Let's talk about a more interesting example. Suppose, for instance, that we had an oracle for deciding SAT. Then, we could construct a polynomial time solver for any problem in NP. We would just have to reduce that problem to SAT, and then pass the result along to the oracle, which would immediately tell us whether the result was a member of SAT or not. So, all of the languages in NP are in P relative to SAT. We say that NP is contained by P^SAT.

We can also say something interesting about coNP. Now, coNP is a little confusing. It's easy to screw this up and think that coNP means "complement of NP", but that is not quite right (and doesn't make sense since NP is not a language, it's a class of languages). Instead, coNP is the class of complements of languages that are in NP.

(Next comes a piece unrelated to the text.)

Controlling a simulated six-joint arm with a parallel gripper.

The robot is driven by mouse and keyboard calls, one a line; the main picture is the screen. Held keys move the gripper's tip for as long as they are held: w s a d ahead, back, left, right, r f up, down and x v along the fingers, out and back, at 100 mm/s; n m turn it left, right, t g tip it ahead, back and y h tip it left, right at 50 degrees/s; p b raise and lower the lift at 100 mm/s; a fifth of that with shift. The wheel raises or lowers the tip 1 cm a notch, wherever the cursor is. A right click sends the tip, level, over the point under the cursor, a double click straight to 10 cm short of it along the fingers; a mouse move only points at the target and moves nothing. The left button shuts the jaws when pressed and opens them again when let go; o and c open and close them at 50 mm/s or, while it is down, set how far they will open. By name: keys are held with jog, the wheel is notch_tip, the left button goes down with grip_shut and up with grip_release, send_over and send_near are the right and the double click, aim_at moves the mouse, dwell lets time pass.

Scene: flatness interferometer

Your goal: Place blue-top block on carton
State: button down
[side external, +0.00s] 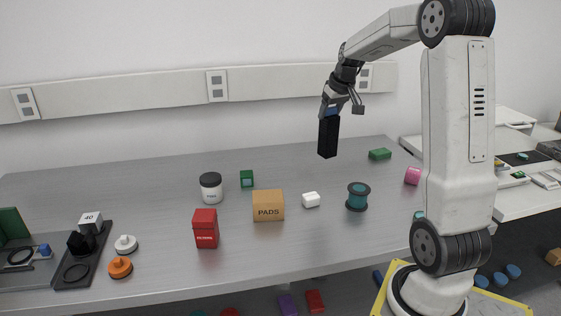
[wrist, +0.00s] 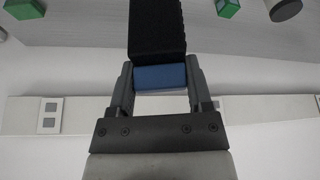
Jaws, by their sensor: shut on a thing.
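My gripper (side external: 334,107) is shut on a black block with a blue top (side external: 328,137) and holds it upright, well above the back right of the table. In the wrist view the blue top (wrist: 160,77) sits between my two fingers (wrist: 160,88), and the black body (wrist: 157,28) extends away from them. The carton, a tan box marked PADS (side external: 268,206), stands on the table below and to the left of the held block. Its top looks bare.
Another green block (side external: 380,154) lies at the back right.

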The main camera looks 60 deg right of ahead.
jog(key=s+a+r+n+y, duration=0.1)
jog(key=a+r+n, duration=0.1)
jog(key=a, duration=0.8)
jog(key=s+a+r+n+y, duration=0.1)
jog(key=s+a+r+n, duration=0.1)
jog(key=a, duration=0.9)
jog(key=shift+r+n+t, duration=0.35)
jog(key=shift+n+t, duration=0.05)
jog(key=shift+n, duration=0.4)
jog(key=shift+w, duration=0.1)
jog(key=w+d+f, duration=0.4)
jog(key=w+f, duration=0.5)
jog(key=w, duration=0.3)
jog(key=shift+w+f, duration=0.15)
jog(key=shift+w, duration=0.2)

Now, we know that all languages that are in NP are also in P^SAT. So, therefore, coNP is a class of complements of languages that are in P^SAT. And we know that the complement of every language that is in P^SAT is also in P^SAT (because deterministic complexity classes are closed under complementation). So, all of coNP must be in P^SAT. In fact, because SAT is NP-complete, we could stop talking about P^SAT and just think of SAT as a representative for all of NP, and from now on speak of P^NP. P^NP is either the same class as NP or it's bigger. Relativization to NP is much more interesting than relativization to P.

Now, consider for a second the class NP^NP. Reminder of what this means: it is the class of languages that are decidable in NP by an oracle TM using an oracle for a language that is in NP. As shorthand for NP^NP, we write NP₂.

And we can keep going with this shorthand. For instance, NP₃ = NP^NP₂ -- and so on upward. And all these classes of languages, all the NP_k, are called the polynomial time hierarchy.

Final thought: If NP equals P, then this entire hierarchy collapses. NP_k would equal NP for all k.